_Given request:_
Set down the material once more, exactly as it appears.

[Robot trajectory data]
— begin —

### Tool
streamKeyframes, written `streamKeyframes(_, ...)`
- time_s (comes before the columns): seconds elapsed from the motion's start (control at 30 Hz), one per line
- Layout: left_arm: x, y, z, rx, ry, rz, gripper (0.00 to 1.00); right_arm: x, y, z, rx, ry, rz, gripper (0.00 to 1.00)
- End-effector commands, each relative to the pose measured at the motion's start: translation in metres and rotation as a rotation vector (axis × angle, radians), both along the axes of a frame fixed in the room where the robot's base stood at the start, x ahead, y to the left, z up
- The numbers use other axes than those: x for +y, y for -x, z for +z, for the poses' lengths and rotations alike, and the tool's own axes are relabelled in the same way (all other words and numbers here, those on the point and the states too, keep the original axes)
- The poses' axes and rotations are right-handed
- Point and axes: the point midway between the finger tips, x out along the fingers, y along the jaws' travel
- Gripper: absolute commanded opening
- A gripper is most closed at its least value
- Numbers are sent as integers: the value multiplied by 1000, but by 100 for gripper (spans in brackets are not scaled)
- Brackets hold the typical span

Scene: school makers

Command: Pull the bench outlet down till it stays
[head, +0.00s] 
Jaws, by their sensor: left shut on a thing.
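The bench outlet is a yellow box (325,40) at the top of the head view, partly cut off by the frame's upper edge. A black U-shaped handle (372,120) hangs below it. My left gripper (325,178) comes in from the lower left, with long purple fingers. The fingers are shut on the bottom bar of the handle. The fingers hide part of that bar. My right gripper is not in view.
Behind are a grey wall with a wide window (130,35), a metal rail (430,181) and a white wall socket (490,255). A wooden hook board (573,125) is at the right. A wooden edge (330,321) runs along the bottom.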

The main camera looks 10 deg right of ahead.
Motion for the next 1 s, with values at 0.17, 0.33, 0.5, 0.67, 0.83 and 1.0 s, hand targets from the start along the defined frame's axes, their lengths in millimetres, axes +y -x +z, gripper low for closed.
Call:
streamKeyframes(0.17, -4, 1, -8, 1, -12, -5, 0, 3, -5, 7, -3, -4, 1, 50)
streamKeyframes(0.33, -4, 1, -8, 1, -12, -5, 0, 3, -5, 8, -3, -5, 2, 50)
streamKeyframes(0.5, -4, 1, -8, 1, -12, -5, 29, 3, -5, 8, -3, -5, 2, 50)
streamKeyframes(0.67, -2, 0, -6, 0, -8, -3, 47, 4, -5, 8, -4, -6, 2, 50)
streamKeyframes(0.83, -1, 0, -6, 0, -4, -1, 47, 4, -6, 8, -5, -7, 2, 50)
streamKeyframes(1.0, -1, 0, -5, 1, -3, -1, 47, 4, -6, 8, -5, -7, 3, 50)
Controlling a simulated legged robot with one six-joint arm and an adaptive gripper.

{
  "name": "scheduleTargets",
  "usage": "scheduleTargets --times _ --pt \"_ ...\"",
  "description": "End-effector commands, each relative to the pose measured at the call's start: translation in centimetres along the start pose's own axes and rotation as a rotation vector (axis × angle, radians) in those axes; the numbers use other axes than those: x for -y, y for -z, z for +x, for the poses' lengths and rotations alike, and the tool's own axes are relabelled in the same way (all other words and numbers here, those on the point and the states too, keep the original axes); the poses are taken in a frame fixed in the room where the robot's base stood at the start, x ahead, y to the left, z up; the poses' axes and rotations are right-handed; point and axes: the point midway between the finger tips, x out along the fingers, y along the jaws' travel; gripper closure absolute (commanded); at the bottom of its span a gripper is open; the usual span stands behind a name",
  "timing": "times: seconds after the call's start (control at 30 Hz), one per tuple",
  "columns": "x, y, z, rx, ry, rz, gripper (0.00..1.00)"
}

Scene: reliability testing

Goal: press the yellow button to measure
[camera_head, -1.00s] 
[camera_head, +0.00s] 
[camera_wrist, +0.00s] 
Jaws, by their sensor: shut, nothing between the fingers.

— end —

_Response to the task:_
### Tool
streamKeyframes, written `streamKeyframes(_, ...)`
- time_s (comes before the columns): seconds elapsed from the motion's start (control at 30 Hz), one per line
- Layout: left_arm: x, y, z, rx, ry, rz, gripper (0.00 to 1.00); right_arm: x, y, z, rx, ry, rz, gripper (0.00 to 1.00)
- End-effector commands, each relative to the pose measured at the motion's start: translation in metres and rotation as a rotation vector (axis × angle, radians), both along the axes of a frame fixed in the room where the robot's base stood at the start, x ahead, y to the left, z up
- The numbers use other axes than those: x for +y, y for -x, z for +z, for the poses' lengths and rotations alike, and the tool's own axes are relabelled in the same way (all other words and numbers here, those on the point and the states too, keep the original axes)
- The poses' axes and rotations are right-handed
- Point and axes: the point midway between the finger tips, x out along the fingers, y along the jaws' travel
- Gripper: absolute commanded opening
- A gripper is most closed at its least value
- Numbers are sent as integers: the value multiplied by 1000, but by 100 for gripper (spans in brackets are not scaled)
- Brackets hold the typical span

Scene: school makers

Command: Pull the bench outlet down till it stays
[head, +0.00s] 
Jaws, by their sensor: left shut on a thing.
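The bench outlet is a yellow box (325,40) at the top of the head view, partly cut off by the frame's upper edge. A black U-shaped handle (372,120) hangs below it. My left gripper (325,178) comes in from the lower left, with long purple fingers. The fingers are shut on the bottom bar of the handle. The fingers hide part of that bar. My right gripper is not in view.
Behind are a grey wall with a wide window (130,35), a metal rail (430,181) and a white wall socket (490,255). A wooden hook board (573,125) is at the right. A wooden edge (330,321) runs along the bottom.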

The main camera looks 10 deg right of ahead.
Motion for the next 1 s, with values at 0.17, 0.33, 0.5, 0.67, 0.83 and 1.0 s, hand targets from the start along the defined frame's axes, their lengths in millimetres, axes +y -x +z, gripper low for closed.
Call:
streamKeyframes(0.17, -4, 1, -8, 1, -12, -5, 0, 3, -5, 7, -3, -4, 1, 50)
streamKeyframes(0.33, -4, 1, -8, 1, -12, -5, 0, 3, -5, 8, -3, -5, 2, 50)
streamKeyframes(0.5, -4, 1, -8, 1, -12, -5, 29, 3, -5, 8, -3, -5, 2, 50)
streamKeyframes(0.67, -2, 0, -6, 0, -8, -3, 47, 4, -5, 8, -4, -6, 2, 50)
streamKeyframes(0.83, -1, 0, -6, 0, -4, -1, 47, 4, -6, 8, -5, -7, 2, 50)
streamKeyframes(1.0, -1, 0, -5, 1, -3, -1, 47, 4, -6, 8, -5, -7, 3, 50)
Controlling a simulated legged robot with one six-joint arm and an adaptive gripper.

{
  "name": "scheduleTargets",
  "usage": "scheduleTargets --times _ --pt \"_ ...\"",
  "description": "End-effector commands, each relative to the pose measured at the call's start: translation in centimetres along the start pose's own axes and rotation as a rotation vector (axis × angle, radians) in those axes; the numbers use other axes than those: x for -y, y for -z, z for +x, for the poses' lengths and rotations alike, and the tool's own axes are relabelled in the same way (all other words and numbers here, those on the point and the states too, keep the original axes); the poses are taken in a frame fixed in the room where the robot's base stood at the start, x ahead, y to the left, z up; the poses' axes and rotations are right-handed; point and axes: the point midway between the finger tips, x out along the fingers, y along the jaws' travel; gripper closure absolute (commanded); at the bottom of its span a gripper is open; the usual span stands behind a name",
  "timing": "times: seconds after the call's start (control at 30 Hz), one per tuple",
  "columns": "x, y, z, rx, ry, rz, gripper (0.00..1.00)"
}

Scene: reliability testing

Goal: press the yellow button to measure
[camera_head, -1.00s] 
[camera_head, +0.00s] 
[camera_wrist, +0.00s] 
Jaws, by their sensor: shut, nothing between the fingers.

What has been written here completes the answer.